Task goal: Copy out all lines in the data below containing the string "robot".

Material to process:
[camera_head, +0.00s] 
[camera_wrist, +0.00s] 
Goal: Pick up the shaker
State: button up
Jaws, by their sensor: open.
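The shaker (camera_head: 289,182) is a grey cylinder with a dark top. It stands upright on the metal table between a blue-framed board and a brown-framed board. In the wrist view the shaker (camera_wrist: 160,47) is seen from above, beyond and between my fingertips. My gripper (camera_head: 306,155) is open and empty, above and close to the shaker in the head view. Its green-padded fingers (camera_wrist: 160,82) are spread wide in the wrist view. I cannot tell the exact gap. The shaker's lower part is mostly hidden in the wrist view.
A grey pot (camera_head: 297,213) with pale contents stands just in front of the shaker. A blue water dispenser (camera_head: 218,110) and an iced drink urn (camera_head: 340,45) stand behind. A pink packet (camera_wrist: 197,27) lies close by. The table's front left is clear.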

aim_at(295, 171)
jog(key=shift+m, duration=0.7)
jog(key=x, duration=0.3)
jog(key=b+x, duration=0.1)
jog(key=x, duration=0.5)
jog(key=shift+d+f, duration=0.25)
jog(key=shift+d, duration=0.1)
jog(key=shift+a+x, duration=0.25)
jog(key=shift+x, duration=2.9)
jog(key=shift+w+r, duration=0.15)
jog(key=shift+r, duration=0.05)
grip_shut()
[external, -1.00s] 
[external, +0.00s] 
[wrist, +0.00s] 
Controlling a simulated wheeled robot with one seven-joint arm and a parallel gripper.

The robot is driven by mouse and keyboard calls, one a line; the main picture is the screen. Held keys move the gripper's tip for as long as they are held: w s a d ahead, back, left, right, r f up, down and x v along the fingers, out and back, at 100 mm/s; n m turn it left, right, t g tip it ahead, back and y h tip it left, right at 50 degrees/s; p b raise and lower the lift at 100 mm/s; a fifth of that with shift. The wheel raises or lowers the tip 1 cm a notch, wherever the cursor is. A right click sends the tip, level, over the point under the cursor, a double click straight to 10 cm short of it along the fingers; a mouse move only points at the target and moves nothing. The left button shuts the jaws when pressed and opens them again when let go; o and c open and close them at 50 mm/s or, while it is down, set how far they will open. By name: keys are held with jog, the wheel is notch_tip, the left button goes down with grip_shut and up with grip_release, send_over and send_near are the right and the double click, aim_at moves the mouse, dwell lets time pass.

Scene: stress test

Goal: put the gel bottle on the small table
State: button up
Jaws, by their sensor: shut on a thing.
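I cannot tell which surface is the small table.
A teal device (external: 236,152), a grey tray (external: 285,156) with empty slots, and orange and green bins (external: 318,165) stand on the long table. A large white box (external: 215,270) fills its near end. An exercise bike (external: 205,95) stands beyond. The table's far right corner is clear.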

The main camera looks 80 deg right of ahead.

Result of this task:
Controlling a simulated wheeled robot with one seven-joint arm and a parallel gripper.
The robot is driven by mouse and keyboard calls, one a line; the main picture is the screen. Held keys move the gripper's tip for as long as they are held: w s a d ahead, back, left, right, r f up, down and x v along the fingers, out and back, at 100 mm/s; n m turn it left, right, t g tip it ahead, back and y h tip it left, right at 50 degrees/s; p b raise and lower the lift at 100 mm/s; a fifth of that with shift. The wheel raises or lowers the tip 1 cm a notch, wherever the cursor is. A right click sends the tip, level, over the point under the cursor, a double click straight to 10 cm short of it along the fingers; a mouse move only points at the target and moves nothing. The left button shuts the jaws when pressed and opens them again when let go; o and c open and close them at 50 mm/s or, while it is down, set how far they will open. By name: keys are held with jog, the wheel is notch_tip, the left button goes down with grip_shut and up with grip_release, send_over and send_near are the right and the double click, aim_at moves the mouse, dwell lets time pass.

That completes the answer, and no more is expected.